* _Problem statement_:
Print all entries precisely as they are written.
------ Data for the task ------
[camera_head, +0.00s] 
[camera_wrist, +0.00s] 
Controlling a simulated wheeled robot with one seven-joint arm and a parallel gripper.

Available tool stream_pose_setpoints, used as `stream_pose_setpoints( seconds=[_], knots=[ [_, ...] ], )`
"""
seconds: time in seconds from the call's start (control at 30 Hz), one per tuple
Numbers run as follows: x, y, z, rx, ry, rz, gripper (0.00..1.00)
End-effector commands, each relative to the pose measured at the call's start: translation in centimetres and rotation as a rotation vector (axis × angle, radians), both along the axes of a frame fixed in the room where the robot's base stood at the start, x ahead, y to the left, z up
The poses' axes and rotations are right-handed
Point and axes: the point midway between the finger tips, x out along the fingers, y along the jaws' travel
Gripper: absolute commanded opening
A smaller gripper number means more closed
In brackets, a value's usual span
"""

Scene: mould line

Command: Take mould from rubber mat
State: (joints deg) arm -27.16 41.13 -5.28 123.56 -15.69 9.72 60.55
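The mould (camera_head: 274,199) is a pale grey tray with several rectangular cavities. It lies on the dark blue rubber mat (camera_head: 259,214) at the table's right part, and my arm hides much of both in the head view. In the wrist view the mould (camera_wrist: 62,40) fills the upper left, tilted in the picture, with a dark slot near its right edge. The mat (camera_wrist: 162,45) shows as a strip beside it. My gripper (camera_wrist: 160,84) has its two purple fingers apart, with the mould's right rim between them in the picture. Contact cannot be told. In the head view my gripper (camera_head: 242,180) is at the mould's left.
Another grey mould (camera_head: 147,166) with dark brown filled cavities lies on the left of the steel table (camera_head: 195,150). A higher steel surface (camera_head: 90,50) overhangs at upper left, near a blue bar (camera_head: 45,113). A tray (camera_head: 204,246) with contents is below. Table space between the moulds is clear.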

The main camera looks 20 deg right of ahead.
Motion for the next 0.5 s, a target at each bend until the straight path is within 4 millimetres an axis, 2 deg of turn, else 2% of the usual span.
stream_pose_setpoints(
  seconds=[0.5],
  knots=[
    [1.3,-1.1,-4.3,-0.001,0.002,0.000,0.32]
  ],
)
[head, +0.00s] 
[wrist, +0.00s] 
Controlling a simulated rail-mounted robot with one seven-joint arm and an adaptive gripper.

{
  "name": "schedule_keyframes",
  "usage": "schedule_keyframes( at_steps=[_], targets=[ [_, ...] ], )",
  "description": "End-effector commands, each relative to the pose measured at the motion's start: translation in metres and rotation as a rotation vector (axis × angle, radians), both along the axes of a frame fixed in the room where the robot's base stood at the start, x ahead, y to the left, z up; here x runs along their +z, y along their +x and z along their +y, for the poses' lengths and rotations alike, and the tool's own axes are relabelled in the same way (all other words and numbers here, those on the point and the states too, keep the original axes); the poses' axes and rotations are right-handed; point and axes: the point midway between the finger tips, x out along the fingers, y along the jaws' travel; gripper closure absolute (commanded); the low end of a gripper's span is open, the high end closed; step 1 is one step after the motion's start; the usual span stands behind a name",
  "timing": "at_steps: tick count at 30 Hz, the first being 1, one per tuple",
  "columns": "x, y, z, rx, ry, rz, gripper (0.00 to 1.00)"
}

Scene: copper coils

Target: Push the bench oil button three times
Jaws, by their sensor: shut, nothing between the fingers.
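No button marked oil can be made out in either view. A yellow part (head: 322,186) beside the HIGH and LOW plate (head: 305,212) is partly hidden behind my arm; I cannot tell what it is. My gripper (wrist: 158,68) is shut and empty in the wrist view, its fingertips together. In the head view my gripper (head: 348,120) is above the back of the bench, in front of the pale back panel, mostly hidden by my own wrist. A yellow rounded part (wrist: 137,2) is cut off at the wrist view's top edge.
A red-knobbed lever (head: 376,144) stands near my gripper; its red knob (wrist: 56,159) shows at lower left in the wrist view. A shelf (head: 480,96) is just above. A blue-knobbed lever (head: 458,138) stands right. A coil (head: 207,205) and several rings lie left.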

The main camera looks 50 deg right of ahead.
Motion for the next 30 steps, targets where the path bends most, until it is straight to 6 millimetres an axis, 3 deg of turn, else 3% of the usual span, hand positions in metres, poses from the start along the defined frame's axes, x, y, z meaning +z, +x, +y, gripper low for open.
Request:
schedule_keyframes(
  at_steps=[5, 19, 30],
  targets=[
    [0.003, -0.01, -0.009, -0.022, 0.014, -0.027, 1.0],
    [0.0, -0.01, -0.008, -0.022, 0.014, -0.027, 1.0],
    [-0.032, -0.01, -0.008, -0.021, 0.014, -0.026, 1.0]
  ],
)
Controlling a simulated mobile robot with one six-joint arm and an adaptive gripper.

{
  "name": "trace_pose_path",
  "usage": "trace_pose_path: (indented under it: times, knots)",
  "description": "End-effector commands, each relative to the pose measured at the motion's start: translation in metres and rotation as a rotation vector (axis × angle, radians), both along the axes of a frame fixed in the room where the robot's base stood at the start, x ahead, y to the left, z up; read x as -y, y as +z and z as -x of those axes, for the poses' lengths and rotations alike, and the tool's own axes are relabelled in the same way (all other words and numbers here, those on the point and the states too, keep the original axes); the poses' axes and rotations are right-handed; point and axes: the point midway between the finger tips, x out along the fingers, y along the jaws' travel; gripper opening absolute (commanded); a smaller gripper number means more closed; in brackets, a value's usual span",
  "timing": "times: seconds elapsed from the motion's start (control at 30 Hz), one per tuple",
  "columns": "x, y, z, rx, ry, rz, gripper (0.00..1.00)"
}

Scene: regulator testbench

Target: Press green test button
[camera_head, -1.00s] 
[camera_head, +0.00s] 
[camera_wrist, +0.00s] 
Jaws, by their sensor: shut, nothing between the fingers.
------
* _Result of this task_:
[camera_head, +0.00s] 
[camera_wrist, +0.00s] 
Controlling a simulated wheeled robot with one seven-joint arm and a parallel gripper.

Available tool stream_pose_setpoints, used as `stream_pose_setpoints( seconds=[_], knots=[ [_, ...] ], )`
"""
seconds: time in seconds from the call's start (control at 30 Hz), one per tuple
Numbers run as follows: x, y, z, rx, ry, rz, gripper (0.00..1.00)
End-effector commands, each relative to the pose measured at the call's start: translation in centimetres and rotation as a rotation vector (axis × angle, radians), both along the axes of a frame fixed in the room where the robot's base stood at the start, x ahead, y to the left, z up
The poses' axes and rotations are right-handed
Point and axes: the point midway between the finger tips, x out along the fingers, y along the jaws' travel
Gripper: absolute commanded opening
A smaller gripper number means more closed
In brackets, a value's usual span
"""

Scene: mould line

Command: Take mould from rubber mat
State: (joints deg) arm -27.16 41.13 -5.28 123.56 -15.69 9.72 60.55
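The mould (camera_head: 274,199) is a pale grey tray with several rectangular cavities. It lies on the dark blue rubber mat (camera_head: 259,214) at the table's right part, and my arm hides much of both in the head view. In the wrist view the mould (camera_wrist: 62,40) fills the upper left, tilted in the picture, with a dark slot near its right edge. The mat (camera_wrist: 162,45) shows as a strip beside it. My gripper (camera_wrist: 160,84) has its two purple fingers apart, with the mould's right rim between them in the picture. Contact cannot be told. In the head view my gripper (camera_head: 242,180) is at the mould's left.
Another grey mould (camera_head: 147,166) with dark brown filled cavities lies on the left of the steel table (camera_head: 195,150). A higher steel surface (camera_head: 90,50) overhangs at upper left, near a blue bar (camera_head: 45,113). A tray (camera_head: 204,246) with contents is below. Table space between the moulds is clear.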

The main camera looks 20 deg right of ahead.
Motion for the next 0.5 s, a target at each bend until the straight path is within 4 millimetres an axis, 2 deg of turn, else 2% of the usual span.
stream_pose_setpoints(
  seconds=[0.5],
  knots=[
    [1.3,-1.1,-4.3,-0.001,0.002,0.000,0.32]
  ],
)
[head, +0.00s] 
[wrist, +0.00s] 
Controlling a simulated rail-mounted robot with one seven-joint arm and an adaptive gripper.

{
  "name": "schedule_keyframes",
  "usage": "schedule_keyframes( at_steps=[_], targets=[ [_, ...] ], )",
  "description": "End-effector commands, each relative to the pose measured at the motion's start: translation in metres and rotation as a rotation vector (axis × angle, radians), both along the axes of a frame fixed in the room where the robot's base stood at the start, x ahead, y to the left, z up; here x runs along their +z, y along their +x and z along their +y, for the poses' lengths and rotations alike, and the tool's own axes are relabelled in the same way (all other words and numbers here, those on the point and the states too, keep the original axes); the poses' axes and rotations are right-handed; point and axes: the point midway between the finger tips, x out along the fingers, y along the jaws' travel; gripper closure absolute (commanded); the low end of a gripper's span is open, the high end closed; step 1 is one step after the motion's start; the usual span stands behind a name",
  "timing": "at_steps: tick count at 30 Hz, the first being 1, one per tuple",
  "columns": "x, y, z, rx, ry, rz, gripper (0.00 to 1.00)"
}

Scene: copper coils

Target: Push the bench oil button three times
Jaws, by their sensor: shut, nothing between the fingers.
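No button marked oil can be made out in either view. A yellow part (head: 322,186) beside the HIGH and LOW plate (head: 305,212) is partly hidden behind my arm; I cannot tell what it is. My gripper (wrist: 158,68) is shut and empty in the wrist view, its fingertips together. In the head view my gripper (head: 348,120) is above the back of the bench, in front of the pale back panel, mostly hidden by my own wrist. A yellow rounded part (wrist: 137,2) is cut off at the wrist view's top edge.
A red-knobbed lever (head: 376,144) stands near my gripper; its red knob (wrist: 56,159) shows at lower left in the wrist view. A shelf (head: 480,96) is just above. A blue-knobbed lever (head: 458,138) stands right. A coil (head: 207,205) and several rings lie left.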

The main camera looks 50 deg right of ahead.
Motion for the next 30 steps, targets where the path bends most, until it is straight to 6 millimetres an axis, 3 deg of turn, else 3% of the usual span, hand positions in metres, poses from the start along the defined frame's axes, x, y, z meaning +z, +x, +y, gripper low for open.
Request:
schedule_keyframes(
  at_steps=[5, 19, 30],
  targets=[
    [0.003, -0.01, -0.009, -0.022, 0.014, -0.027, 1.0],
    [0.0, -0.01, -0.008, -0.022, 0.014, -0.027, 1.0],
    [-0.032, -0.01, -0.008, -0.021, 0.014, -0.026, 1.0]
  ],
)
Controlling a simulated mobile robot with one six-joint arm and an adaptive gripper.

{
  "name": "trace_pose_path",
  "usage": "trace_pose_path: (indented under it: times, knots)",
  "description": "End-effector commands, each relative to the pose measured at the motion's start: translation in metres and rotation as a rotation vector (axis × angle, radians), both along the axes of a frame fixed in the room where the robot's base stood at the start, x ahead, y to the left, z up; read x as -y, y as +z and z as -x of those axes, for the poses' lengths and rotations alike, and the tool's own axes are relabelled in the same way (all other words and numbers here, those on the point and the states too, keep the original axes); the poses' axes and rotations are right-handed; point and axes: the point midway between the finger tips, x out along the fingers, y along the jaws' travel; gripper opening absolute (commanded); a smaller gripper number means more closed; in brackets, a value's usual span",
  "timing": "times: seconds elapsed from the motion's start (control at 30 Hz), one per tuple",
  "columns": "x, y, z, rx, ry, rz, gripper (0.00..1.00)"
}

Scene: regulator testbench

Target: Press green test button
[camera_head, -1.00s] 
[camera_head, +0.00s] 
[camera_wrist, +0.00s] 
Jaws, by their sensor: shut, nothing between the fingers.

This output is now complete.